Wait, what? Yes, we’re talking about Iraq, the shattered nation that was invaded by a US-led coalition 15 years ago and is seeking $88 billion (Dh323 billion) to rebuild and recover. Its political stability remains vulnerable to terrorism, sectarian and ethnic tension, according to Fitch Ratings, which nevertheless affirmed its stable outlook in December.

For all that, Iraq’s sovereign bonds have outperformed peers during the past year, buoyed by rising oil prices in a country that holds about 9 per cent of the world’s proven crude reserves. They’ve rewarded money managers such as Nathan Shor, who bought Iraq bonds in October.

“Iraq is not a broken country and few people know that,” said Shor, who manages a $104 million emerging-market fixed-income fund at Galloway Capital Management Ltd. in Sao Paulo. Iraq, which sold bonds in 2006 and 2017, has international reserves of $47 billion, according to the International Monetary Fund.

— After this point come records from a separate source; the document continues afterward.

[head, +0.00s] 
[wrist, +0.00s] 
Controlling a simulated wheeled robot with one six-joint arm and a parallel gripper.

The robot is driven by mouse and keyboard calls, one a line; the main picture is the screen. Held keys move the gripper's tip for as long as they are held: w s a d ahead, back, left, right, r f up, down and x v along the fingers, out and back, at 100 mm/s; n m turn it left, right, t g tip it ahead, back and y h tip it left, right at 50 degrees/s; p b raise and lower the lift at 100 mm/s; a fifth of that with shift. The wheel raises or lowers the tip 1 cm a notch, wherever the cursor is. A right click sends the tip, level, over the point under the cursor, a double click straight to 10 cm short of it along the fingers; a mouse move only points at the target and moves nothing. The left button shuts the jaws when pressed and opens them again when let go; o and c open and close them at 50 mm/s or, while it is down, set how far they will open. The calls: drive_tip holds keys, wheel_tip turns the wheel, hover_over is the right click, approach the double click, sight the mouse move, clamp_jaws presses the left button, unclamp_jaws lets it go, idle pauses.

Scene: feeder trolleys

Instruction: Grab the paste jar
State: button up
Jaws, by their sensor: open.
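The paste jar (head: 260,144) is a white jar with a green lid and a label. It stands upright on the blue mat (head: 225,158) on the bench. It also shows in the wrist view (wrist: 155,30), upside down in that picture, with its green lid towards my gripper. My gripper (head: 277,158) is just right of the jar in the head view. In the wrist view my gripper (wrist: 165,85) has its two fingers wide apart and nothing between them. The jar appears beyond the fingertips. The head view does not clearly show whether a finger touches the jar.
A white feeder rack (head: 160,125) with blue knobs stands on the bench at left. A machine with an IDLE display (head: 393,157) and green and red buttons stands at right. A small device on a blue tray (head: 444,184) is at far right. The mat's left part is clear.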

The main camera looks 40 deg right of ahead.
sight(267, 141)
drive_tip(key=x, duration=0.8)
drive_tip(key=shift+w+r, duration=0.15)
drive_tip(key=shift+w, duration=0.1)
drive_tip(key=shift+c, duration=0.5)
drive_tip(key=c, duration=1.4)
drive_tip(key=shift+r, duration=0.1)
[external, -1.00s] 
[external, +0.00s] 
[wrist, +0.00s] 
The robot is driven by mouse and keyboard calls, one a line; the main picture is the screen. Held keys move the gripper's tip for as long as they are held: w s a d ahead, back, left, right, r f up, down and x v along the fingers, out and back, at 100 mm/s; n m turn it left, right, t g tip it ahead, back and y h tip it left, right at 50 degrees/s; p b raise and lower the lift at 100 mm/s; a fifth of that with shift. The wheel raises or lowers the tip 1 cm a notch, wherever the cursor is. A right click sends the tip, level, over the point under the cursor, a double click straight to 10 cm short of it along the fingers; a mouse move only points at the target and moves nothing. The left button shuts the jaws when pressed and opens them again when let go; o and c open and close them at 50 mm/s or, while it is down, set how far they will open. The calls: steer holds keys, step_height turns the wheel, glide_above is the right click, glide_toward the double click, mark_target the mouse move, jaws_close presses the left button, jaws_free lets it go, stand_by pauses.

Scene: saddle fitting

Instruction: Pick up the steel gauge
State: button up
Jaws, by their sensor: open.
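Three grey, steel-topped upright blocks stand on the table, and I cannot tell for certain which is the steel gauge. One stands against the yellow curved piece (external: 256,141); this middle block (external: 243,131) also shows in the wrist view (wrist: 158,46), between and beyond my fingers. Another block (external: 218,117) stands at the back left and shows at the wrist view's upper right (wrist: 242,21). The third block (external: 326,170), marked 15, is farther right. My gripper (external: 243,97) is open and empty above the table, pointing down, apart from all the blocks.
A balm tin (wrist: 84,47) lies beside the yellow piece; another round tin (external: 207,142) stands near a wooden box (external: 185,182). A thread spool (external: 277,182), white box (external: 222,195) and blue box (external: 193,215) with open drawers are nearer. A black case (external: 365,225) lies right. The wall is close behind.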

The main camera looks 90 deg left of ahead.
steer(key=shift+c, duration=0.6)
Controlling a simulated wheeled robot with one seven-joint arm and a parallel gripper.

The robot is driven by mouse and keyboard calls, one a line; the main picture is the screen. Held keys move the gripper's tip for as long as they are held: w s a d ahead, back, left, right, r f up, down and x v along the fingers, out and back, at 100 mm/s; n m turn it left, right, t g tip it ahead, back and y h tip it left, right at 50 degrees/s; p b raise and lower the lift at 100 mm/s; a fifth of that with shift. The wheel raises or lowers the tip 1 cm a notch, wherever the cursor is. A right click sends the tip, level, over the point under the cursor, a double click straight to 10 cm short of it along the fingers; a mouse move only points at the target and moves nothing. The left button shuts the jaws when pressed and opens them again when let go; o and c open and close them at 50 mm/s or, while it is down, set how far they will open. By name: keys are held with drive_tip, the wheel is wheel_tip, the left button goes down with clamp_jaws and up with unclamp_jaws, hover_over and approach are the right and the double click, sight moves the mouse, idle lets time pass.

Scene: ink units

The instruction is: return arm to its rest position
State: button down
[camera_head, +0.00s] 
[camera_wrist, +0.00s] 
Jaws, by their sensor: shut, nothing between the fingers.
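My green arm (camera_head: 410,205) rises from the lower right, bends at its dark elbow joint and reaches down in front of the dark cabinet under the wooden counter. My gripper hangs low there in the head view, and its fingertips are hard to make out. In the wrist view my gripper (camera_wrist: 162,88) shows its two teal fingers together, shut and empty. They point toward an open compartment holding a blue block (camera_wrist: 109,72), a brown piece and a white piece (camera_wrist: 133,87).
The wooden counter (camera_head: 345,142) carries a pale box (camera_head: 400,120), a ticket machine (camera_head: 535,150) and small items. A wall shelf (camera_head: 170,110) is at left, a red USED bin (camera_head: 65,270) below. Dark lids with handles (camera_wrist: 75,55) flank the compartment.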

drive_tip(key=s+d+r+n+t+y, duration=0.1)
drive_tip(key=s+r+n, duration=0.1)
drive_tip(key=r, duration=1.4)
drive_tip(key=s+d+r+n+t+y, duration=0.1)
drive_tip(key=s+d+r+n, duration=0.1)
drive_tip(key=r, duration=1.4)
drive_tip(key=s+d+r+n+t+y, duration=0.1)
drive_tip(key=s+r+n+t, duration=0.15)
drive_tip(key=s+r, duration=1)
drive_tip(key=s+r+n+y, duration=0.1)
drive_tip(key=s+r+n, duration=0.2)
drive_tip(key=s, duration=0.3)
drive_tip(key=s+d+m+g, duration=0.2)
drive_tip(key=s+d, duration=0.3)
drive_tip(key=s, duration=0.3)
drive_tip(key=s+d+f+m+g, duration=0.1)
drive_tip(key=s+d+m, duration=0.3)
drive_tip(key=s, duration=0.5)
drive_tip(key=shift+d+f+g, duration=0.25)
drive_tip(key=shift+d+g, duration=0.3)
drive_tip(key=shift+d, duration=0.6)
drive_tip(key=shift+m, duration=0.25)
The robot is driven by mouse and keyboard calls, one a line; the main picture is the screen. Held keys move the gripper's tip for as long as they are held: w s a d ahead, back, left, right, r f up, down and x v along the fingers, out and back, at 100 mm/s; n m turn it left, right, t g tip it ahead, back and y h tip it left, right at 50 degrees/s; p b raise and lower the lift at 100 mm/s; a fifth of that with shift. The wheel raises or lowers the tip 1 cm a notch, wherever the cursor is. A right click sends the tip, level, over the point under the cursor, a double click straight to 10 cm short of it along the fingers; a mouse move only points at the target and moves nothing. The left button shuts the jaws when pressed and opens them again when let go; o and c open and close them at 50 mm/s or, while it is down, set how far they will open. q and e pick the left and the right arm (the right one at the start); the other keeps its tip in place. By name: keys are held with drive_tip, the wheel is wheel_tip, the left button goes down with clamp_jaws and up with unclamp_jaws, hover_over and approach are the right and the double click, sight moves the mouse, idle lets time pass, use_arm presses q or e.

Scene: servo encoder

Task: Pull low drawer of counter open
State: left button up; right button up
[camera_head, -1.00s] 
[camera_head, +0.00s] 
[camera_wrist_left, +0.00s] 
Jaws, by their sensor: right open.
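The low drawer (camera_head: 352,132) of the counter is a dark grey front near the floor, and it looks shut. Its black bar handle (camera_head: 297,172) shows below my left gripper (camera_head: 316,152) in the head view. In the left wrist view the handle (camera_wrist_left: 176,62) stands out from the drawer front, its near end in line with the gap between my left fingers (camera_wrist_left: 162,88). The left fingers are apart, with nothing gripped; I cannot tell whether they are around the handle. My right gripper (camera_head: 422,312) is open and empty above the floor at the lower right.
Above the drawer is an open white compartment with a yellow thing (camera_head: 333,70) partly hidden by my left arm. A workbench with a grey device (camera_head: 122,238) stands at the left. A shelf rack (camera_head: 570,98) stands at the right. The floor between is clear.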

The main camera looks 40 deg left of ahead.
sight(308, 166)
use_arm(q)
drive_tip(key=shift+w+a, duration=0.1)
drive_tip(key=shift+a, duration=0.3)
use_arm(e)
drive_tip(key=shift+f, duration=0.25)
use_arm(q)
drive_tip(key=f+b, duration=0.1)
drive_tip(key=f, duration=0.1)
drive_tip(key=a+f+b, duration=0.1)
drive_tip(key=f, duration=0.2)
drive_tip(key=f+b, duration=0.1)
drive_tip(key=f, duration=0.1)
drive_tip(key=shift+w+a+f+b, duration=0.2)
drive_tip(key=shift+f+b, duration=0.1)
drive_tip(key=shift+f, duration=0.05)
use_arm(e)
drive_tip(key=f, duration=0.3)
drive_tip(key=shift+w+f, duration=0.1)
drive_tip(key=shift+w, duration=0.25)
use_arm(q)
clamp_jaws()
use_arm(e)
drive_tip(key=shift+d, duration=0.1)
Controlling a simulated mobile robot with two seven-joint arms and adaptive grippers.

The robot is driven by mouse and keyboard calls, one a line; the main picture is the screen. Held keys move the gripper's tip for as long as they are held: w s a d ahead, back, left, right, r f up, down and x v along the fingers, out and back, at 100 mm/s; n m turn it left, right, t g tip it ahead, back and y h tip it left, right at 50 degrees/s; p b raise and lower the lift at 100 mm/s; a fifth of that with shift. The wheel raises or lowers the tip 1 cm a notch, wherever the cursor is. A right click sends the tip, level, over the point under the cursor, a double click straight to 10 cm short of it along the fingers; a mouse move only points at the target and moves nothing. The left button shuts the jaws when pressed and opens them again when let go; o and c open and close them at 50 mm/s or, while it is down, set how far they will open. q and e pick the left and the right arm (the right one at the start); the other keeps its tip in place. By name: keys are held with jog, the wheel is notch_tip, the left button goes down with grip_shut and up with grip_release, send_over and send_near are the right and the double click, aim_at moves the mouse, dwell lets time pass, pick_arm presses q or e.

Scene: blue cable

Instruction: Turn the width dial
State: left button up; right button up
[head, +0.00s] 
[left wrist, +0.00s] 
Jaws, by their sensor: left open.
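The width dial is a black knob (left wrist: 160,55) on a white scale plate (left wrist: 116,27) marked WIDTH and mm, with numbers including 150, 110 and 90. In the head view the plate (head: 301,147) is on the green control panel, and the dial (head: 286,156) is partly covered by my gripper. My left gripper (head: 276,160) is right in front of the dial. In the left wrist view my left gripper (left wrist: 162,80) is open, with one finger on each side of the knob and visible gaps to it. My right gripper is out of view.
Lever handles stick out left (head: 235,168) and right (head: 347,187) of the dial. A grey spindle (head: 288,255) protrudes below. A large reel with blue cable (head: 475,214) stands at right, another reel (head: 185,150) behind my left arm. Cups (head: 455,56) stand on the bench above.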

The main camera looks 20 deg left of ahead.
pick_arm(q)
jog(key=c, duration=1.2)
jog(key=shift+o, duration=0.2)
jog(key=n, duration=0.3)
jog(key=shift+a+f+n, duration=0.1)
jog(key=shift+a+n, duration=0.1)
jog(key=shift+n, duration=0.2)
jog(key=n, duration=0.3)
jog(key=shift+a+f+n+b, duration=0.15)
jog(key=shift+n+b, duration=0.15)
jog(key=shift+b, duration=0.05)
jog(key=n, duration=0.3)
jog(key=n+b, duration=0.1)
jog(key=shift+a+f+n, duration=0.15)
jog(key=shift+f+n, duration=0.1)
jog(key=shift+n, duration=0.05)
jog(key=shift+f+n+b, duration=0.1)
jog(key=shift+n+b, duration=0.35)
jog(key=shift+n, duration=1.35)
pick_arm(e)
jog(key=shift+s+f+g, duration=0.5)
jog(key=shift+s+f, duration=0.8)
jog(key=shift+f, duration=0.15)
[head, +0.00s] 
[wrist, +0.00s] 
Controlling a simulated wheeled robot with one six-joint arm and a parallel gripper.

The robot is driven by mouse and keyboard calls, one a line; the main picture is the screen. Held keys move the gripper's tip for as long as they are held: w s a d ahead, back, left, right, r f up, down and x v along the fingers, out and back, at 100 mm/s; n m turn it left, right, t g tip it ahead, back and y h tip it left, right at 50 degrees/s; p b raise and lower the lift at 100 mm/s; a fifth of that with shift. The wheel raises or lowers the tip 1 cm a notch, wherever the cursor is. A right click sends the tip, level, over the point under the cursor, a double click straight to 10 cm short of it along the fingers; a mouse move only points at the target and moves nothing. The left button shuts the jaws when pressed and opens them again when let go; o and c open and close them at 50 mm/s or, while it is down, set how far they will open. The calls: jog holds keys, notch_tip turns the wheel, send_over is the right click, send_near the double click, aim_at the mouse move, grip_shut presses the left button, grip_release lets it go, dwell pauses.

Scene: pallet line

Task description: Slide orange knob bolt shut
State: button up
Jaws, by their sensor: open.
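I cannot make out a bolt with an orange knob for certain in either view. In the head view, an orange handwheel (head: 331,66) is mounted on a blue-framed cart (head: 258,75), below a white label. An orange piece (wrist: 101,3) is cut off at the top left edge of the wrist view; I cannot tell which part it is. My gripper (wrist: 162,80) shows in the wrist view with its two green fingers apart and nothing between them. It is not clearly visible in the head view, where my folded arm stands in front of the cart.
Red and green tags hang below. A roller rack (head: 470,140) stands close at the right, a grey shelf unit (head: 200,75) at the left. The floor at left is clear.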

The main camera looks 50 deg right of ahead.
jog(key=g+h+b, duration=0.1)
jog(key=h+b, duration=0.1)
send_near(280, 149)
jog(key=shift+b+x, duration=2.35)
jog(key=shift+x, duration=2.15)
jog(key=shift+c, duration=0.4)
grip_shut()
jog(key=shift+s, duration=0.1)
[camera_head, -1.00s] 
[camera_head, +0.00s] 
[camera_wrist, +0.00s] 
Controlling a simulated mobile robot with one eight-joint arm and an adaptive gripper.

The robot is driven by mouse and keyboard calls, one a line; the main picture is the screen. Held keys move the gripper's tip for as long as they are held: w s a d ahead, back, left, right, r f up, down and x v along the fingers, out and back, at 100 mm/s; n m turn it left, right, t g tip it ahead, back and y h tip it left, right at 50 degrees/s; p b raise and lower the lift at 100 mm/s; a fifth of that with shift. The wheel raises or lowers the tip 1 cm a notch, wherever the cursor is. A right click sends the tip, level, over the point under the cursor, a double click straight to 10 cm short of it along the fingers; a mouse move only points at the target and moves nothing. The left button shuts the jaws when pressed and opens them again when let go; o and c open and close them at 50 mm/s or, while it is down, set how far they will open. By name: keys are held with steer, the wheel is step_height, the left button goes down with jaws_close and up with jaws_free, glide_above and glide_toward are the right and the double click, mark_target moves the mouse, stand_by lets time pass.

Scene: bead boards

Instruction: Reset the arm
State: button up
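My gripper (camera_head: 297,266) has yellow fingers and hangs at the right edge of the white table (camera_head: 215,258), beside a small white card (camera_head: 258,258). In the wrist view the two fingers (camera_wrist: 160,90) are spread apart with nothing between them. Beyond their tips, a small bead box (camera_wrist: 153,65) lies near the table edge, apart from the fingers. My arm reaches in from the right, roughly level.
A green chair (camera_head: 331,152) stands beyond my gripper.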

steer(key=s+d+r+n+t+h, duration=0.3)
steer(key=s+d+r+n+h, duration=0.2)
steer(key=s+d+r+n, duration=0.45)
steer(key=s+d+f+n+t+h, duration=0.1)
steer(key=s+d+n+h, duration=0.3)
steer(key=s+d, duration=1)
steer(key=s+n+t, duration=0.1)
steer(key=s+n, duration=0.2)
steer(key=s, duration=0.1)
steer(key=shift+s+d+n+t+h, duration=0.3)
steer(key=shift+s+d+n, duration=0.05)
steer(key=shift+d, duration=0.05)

Bonds due in 2028 not only paid their 5.8 per cent coupon, but also provided an additional 11 per cent gain with value appreciation. Iraq’s sovereign bonds produced a total return of 17 per cent in the past year. While Iraq is technically a frontier market, that’s still almost four times the 4.3 per cent average for emerging markets, according to a JPMorgan Chase & Co. index.